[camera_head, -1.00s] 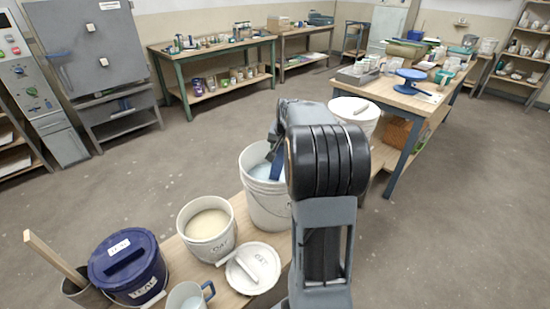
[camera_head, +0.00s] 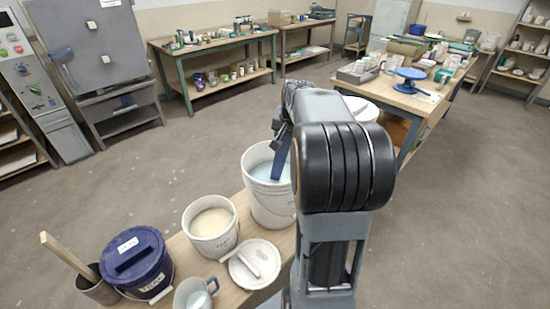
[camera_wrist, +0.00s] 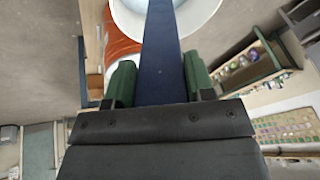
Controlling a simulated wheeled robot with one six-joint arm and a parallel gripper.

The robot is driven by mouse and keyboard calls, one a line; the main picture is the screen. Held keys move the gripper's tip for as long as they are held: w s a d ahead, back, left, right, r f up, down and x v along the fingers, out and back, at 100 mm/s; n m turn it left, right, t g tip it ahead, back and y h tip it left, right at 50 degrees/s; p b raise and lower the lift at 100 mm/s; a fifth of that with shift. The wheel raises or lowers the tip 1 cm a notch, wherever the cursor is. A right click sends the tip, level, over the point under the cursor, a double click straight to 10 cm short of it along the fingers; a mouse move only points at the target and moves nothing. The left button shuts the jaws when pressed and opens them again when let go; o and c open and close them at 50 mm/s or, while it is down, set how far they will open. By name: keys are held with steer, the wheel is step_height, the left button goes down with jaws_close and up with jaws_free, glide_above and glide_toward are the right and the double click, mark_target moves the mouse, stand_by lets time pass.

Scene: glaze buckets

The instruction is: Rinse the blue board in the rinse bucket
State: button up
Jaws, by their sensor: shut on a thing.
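My gripper (camera_wrist: 160,82) is shut on the blue board (camera_wrist: 163,50), with a green-padded finger on each side of it in the wrist view. In the head view the blue board (camera_head: 281,158) hangs tilted at the mouth of a tall white bucket (camera_head: 268,205) holding pale blue liquid. I cannot tell whether its lower end touches the liquid. My arm hides the bucket's right side and most of the gripper. In the wrist view the board's far end reaches over a round white rim at the top.
Left of the tall bucket stand a cream-filled bucket (camera_head: 212,248), a white lid (camera_head: 254,264), a blue lidded bucket (camera_head: 137,282) and a mug (camera_head: 193,294). Another white bucket (camera_head: 362,108) stands behind my arm. A cluttered table (camera_head: 425,100) is at the right. The floor around is open.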

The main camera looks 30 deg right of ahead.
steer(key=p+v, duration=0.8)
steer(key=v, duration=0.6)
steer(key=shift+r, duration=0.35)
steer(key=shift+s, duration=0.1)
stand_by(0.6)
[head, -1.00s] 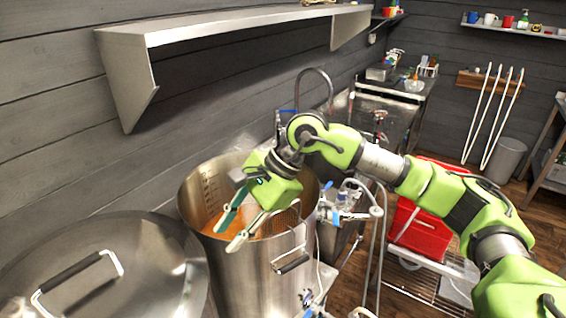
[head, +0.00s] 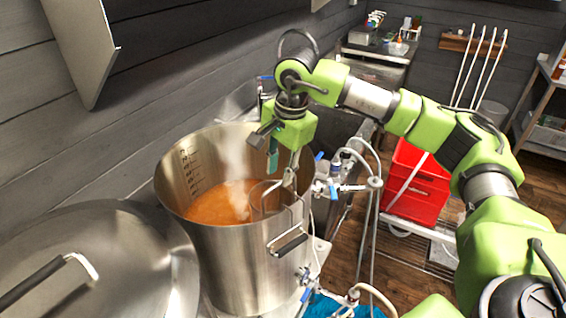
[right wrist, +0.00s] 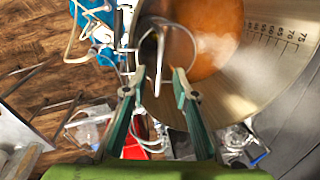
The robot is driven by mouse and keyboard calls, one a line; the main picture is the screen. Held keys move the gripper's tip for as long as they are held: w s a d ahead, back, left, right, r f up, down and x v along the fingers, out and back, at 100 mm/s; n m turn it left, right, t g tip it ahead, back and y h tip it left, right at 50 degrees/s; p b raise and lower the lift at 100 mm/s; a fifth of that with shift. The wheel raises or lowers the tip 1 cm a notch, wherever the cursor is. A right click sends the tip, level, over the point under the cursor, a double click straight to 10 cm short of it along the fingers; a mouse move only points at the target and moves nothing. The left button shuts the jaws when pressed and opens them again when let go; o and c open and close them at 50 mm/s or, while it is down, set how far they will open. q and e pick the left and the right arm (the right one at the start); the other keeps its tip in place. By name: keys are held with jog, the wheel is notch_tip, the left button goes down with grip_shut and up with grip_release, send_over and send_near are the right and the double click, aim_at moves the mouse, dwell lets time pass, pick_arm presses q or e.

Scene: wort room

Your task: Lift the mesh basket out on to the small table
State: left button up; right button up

───

• WORK TO BE COMPLETED
Leave out the pictures, and copy only the lines from the one holding "[camera_head, +0.00s]" through the one holding "State: button up", exactly as written.

• EXPECTED ANSWER
[camera_head, +0.00s] 
[camera_wrist, +0.00s] 
Controlling a simulated wheeled robot with one six-joint arm and a parallel gripper.

The robot is driven by mouse and keyboard calls, one a line; the main picture is the screen. Held keys move the gripper's tip for as long as they are held: w s a d ahead, back, left, right, r f up, down and x v along the fingers, out and back, at 100 mm/s; n m turn it left, right, t g tip it ahead, back and y h tip it left, right at 50 degrees/s; p b raise and lower the lift at 100 mm/s; a fifth of that with shift. The wheel raises or lowers the tip 1 cm a notch, wherever the cursor is. A right click sends the tip, level, over the point under the cursor, a double click straight to 10 cm short of it along the fingers; a mouse move only points at the target and moves nothing. The left button shuts the jaws when pressed and opens them again when let go; o and c open and close them at 50 mm/s or, while it is down, set how far they will open. By name: keys are held with steer, the wheel is step_height, the left button goes down with jaws_close and up with jaws_free, glide_above and glide_toward are the right and the double click, mark_target moves the mouse, stand_by lets time pass.

Scene: glaze buckets

The instruction is: Rinse the blue board in the rinse bucket
State: button up

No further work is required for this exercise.